Robot episode records:

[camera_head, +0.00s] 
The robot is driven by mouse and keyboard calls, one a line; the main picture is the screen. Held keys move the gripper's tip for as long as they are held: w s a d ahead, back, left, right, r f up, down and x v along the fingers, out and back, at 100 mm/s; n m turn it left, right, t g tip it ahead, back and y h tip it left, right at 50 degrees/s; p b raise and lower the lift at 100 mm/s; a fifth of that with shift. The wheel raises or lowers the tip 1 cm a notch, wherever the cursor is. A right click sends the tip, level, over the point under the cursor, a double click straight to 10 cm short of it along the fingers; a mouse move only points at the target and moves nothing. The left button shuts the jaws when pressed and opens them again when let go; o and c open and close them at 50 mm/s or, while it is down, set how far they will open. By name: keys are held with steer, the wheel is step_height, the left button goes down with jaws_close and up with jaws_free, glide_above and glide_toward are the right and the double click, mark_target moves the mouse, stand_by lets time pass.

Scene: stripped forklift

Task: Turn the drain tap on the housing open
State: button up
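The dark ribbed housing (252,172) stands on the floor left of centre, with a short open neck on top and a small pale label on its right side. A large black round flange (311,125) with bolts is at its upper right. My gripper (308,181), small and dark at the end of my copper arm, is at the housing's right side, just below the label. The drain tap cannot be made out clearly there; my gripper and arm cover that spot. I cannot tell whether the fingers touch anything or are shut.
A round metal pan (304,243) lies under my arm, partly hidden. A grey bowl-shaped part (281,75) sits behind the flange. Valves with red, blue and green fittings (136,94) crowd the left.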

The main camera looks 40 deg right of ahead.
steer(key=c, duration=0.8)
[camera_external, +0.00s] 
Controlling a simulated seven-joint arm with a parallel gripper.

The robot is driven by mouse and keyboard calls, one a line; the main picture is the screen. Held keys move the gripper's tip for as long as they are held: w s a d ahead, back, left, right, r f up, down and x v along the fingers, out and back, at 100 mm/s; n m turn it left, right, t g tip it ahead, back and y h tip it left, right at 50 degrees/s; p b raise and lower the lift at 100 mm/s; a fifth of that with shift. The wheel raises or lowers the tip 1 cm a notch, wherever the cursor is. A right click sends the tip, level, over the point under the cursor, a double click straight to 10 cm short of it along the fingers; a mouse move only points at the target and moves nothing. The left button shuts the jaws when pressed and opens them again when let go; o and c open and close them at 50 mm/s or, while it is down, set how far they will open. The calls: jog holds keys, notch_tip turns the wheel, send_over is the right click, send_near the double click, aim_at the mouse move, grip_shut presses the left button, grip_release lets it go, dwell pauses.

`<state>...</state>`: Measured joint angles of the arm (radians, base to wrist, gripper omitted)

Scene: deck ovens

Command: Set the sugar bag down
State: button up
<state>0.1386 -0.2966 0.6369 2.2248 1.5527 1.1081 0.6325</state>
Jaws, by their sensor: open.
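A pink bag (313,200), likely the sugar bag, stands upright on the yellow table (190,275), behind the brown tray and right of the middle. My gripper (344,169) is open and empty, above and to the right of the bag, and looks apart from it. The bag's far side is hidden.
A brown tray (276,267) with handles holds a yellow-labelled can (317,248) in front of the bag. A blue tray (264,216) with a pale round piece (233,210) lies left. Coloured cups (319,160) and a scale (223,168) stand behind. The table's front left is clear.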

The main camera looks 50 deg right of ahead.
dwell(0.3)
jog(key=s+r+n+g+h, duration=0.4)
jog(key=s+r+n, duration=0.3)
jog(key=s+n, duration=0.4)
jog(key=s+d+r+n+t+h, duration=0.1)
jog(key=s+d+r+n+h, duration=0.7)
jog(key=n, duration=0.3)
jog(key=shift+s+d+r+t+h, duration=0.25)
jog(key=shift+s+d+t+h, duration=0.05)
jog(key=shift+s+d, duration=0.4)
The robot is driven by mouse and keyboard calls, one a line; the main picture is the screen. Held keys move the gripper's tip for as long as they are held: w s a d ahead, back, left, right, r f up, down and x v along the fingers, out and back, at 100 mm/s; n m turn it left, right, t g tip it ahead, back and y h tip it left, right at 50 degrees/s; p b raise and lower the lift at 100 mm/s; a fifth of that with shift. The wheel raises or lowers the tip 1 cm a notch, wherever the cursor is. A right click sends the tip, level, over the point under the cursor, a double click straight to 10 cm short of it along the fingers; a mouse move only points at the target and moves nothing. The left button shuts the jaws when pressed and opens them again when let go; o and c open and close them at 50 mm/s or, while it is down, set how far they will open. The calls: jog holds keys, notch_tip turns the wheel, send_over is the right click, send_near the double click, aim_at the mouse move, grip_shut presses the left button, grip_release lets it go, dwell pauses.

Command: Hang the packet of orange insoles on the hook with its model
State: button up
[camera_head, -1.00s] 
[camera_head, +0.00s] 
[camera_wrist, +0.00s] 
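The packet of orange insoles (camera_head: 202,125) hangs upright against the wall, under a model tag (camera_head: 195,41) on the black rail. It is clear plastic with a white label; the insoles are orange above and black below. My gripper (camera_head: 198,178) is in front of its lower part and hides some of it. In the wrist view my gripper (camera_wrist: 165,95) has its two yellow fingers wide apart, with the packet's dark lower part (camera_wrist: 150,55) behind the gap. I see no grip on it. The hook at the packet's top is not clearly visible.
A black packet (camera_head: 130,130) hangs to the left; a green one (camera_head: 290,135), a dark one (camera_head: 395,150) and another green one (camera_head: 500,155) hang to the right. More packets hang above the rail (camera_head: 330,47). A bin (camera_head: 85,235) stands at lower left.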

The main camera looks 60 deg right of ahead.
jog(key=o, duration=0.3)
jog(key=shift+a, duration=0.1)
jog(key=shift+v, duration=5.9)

### What the task asks
Every record should be given again exactly.

### Correct result
[camera_head, +0.00s] 
The robot is driven by mouse and keyboard calls, one a line; the main picture is the screen. Held keys move the gripper's tip for as long as they are held: w s a d ahead, back, left, right, r f up, down and x v along the fingers, out and back, at 100 mm/s; n m turn it left, right, t g tip it ahead, back and y h tip it left, right at 50 degrees/s; p b raise and lower the lift at 100 mm/s; a fifth of that with shift. The wheel raises or lowers the tip 1 cm a notch, wherever the cursor is. A right click sends the tip, level, over the point under the cursor, a double click straight to 10 cm short of it along the fingers; a mouse move only points at the target and moves nothing. The left button shuts the jaws when pressed and opens them again when let go; o and c open and close them at 50 mm/s or, while it is down, set how far they will open. By name: keys are held with steer, the wheel is step_height, the left button goes down with jaws_close and up with jaws_free, glide_above and glide_toward are the right and the double click, mark_target moves the mouse, stand_by lets time pass.

Scene: stripped forklift

Task: Turn the drain tap on the housing open
State: button up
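The dark ribbed housing (252,172) stands on the floor left of centre, with a short open neck on top and a small pale label on its right side. A large black round flange (311,125) with bolts is at its upper right. My gripper (308,181), small and dark at the end of my copper arm, is at the housing's right side, just below the label. The drain tap cannot be made out clearly there; my gripper and arm cover that spot. I cannot tell whether the fingers touch anything or are shut.
A round metal pan (304,243) lies under my arm, partly hidden. A grey bowl-shaped part (281,75) sits behind the flange. Valves with red, blue and green fittings (136,94) crowd the left.

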The main camera looks 40 deg right of ahead.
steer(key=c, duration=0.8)
[camera_external, +0.00s] 
Controlling a simulated seven-joint arm with a parallel gripper.

The robot is driven by mouse and keyboard calls, one a line; the main picture is the screen. Held keys move the gripper's tip for as long as they are held: w s a d ahead, back, left, right, r f up, down and x v along the fingers, out and back, at 100 mm/s; n m turn it left, right, t g tip it ahead, back and y h tip it left, right at 50 degrees/s; p b raise and lower the lift at 100 mm/s; a fifth of that with shift. The wheel raises or lowers the tip 1 cm a notch, wherever the cursor is. A right click sends the tip, level, over the point under the cursor, a double click straight to 10 cm short of it along the fingers; a mouse move only points at the target and moves nothing. The left button shuts the jaws when pressed and opens them again when let go; o and c open and close them at 50 mm/s or, while it is down, set how far they will open. The calls: jog holds keys, notch_tip turns the wheel, send_over is the right click, send_near the double click, aim_at the mouse move, grip_shut presses the left button, grip_release lets it go, dwell pauses.

`<state>...</state>`: Measured joint angles of the arm (radians, base to wrist, gripper omitted)

Scene: deck ovens

Command: Set the sugar bag down
State: button up
<state>0.1386 -0.2966 0.6369 2.2248 1.5527 1.1081 0.6325</state>
Jaws, by their sensor: open.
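A pink bag (313,200), likely the sugar bag, stands upright on the yellow table (190,275), behind the brown tray and right of the middle. My gripper (344,169) is open and empty, above and to the right of the bag, and looks apart from it. The bag's far side is hidden.
A brown tray (276,267) with handles holds a yellow-labelled can (317,248) in front of the bag. A blue tray (264,216) with a pale round piece (233,210) lies left. Coloured cups (319,160) and a scale (223,168) stand behind. The table's front left is clear.

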The main camera looks 50 deg right of ahead.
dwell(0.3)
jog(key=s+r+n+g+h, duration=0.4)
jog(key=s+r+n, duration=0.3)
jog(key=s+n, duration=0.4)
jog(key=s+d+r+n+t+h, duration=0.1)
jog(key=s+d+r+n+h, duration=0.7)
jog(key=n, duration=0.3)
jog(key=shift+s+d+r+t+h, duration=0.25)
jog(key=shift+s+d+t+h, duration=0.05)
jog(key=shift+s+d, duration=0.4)
The robot is driven by mouse and keyboard calls, one a line; the main picture is the screen. Held keys move the gripper's tip for as long as they are held: w s a d ahead, back, left, right, r f up, down and x v along the fingers, out and back, at 100 mm/s; n m turn it left, right, t g tip it ahead, back and y h tip it left, right at 50 degrees/s; p b raise and lower the lift at 100 mm/s; a fifth of that with shift. The wheel raises or lowers the tip 1 cm a notch, wherever the cursor is. A right click sends the tip, level, over the point under the cursor, a double click straight to 10 cm short of it along the fingers; a mouse move only points at the target and moves nothing. The left button shuts the jaws when pressed and opens them again when let go; o and c open and close them at 50 mm/s or, while it is down, set how far they will open. The calls: jog holds keys, notch_tip turns the wheel, send_over is the right click, send_near the double click, aim_at the mouse move, grip_shut presses the left button, grip_release lets it go, dwell pauses.

Command: Hang the packet of orange insoles on the hook with its model
State: button up
[camera_head, -1.00s] 
[camera_head, +0.00s] 
[camera_wrist, +0.00s] 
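The packet of orange insoles (camera_head: 202,125) hangs upright against the wall, under a model tag (camera_head: 195,41) on the black rail. It is clear plastic with a white label; the insoles are orange above and black below. My gripper (camera_head: 198,178) is in front of its lower part and hides some of it. In the wrist view my gripper (camera_wrist: 165,95) has its two yellow fingers wide apart, with the packet's dark lower part (camera_wrist: 150,55) behind the gap. I see no grip on it. The hook at the packet's top is not clearly visible.
A black packet (camera_head: 130,130) hangs to the left; a green one (camera_head: 290,135), a dark one (camera_head: 395,150) and another green one (camera_head: 500,155) hang to the right. More packets hang above the rail (camera_head: 330,47). A bin (camera_head: 85,235) stands at lower left.

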The main camera looks 60 deg right of ahead.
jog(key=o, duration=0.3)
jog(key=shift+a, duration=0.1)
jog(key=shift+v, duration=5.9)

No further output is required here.